気象庁の統計によると、各地で猛暑が続いた8月は、全国にある154の観測点のうち半分の77か所で平均気温が観測開始以降、最も高くなったという。
さらに、6月から8月までの3か月間の夏の期間でも、観測地点の3分の1にあたる55地点で観測開始以降、最も高くなり、先日 39.9度という9月の国内最高気温を観測した京都府京田辺市。
通風筒に夏草が巻き付いていた問題ですが、「近隣の観測地点のデータと比較するなどしたが、異常は見られない」と、現時点では観測記録を有効とみなす方針です。
気象庁は9/1日、8月末までの天候まとめを発表し、30年に一度の「異常気象」と認めました。
この夏の猛暑で、エアコンや扇風機などが売れ、特に扇風機は家電販売店でも在庫切れになるなど、異常な品薄状態になったのだとか。
また、意外な商品やサービスに特需が出ており、暑くて台所で火を使いたくないという主婦らの間でスーパーの揚げ物総菜が人気のほか、熱中症対策の梅干しや冷房による体の冷えすぎに対応した商品も好調だそう。
いままでの季節感覚だと、お盆を過ぎると少しずつ暑さが和らぎ、秋の気配が感じられたものだが、今年は9月に入っても猛暑は弱まる気配はない。
この暑さの中、熱中症で倒れる人が相次ぎ、全国で5万2千人以上にのぼり、うち65歳以上の高齢者が半数を占める。
今、暑さが過去の常識を超えたところまできている。 高齢者、児童などの熱中症対策など、既存の概念にとらわれず適切な対策を講じることがこれからは必要かもしれない。
今年の猛暑、異常気象は世界的で、観測史上最もひどい猛暑となったロシア西部では森林火災が収まらず、中国では豪雨に伴う洪水被害が南部から東北部に拡大、パキスタンも甚大な水害に見舞われた。
動画はこちら→「ロシアの森林火災 」、「パキスタン大洪水 」
ロシア穀倉地帯はこの10年で最悪ともいわれる干ばつに見舞われており、小麦の国際取引価格高騰の一因になりつつある。
また、中国でも農作物の被害も約886万ヘクタールにおよんでおり、経済的損失は18億元(約2兆3千億円)に達しているという。
パキスタンの今回の水害は1929年以来最悪で、パキスタン全体で約100万人が被害を受けた。
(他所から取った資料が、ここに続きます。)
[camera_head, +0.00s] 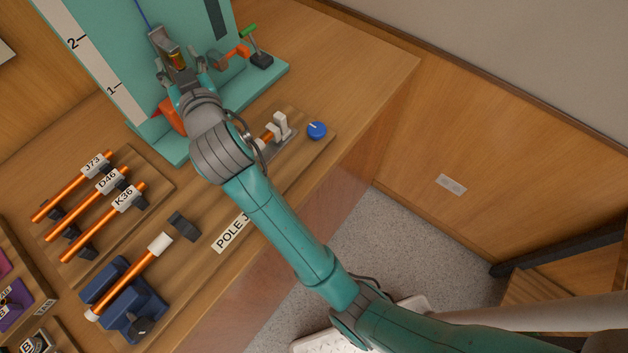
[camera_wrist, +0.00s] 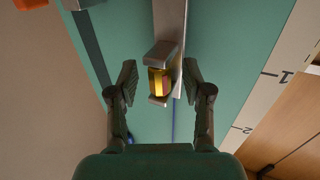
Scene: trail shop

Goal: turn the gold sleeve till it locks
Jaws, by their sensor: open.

逆に南米では7月中旬から強い寒波に見舞われ、各地の合計で少なくとも200人以上の死者が出ており、ブラジル南部のマトグロソドスル州では牛約3千頭が低体温症で死んだという。
南米の寒波は、ジェット気流の影響で低気圧が北上し、南極の冷たい空気が流れ込んだことが原因とされている。
これらは「ラニーニャ現象」、「エルニーニョ現象」の猛威、また 温室効果ガスが空気の対流を旺盛にし豪雨を誘発していると分析されている。
これらが異常気象の主な原因と思われているが、それらが地球温暖化によるものかどうかはまだはっきりしない。
しかし、地球温暖化が確実に異常気象の一因になっていることは否めないだろう。
地球温暖化の中で、異常気象の度合いが気温や降雨量などをみても、これまでの経験では推測することができないレベルにまできているのは否めない。
この異常気象で農作物や果実はもちろんのこと、動物などの生態系も変わりつつあるようだ。 今年の日本の秋刀魚不漁などはその一例でもあろう。
国連国際防災戦略(ISDR)の専門家は、「自然災害とは言っても、その背景には人類によってもたらされた影響が色濃い」とし、「自業自得だということもできる」と指摘している。
ここ数年、異常気象がだんだん異常でなく、通常になりつつあるのが怖い。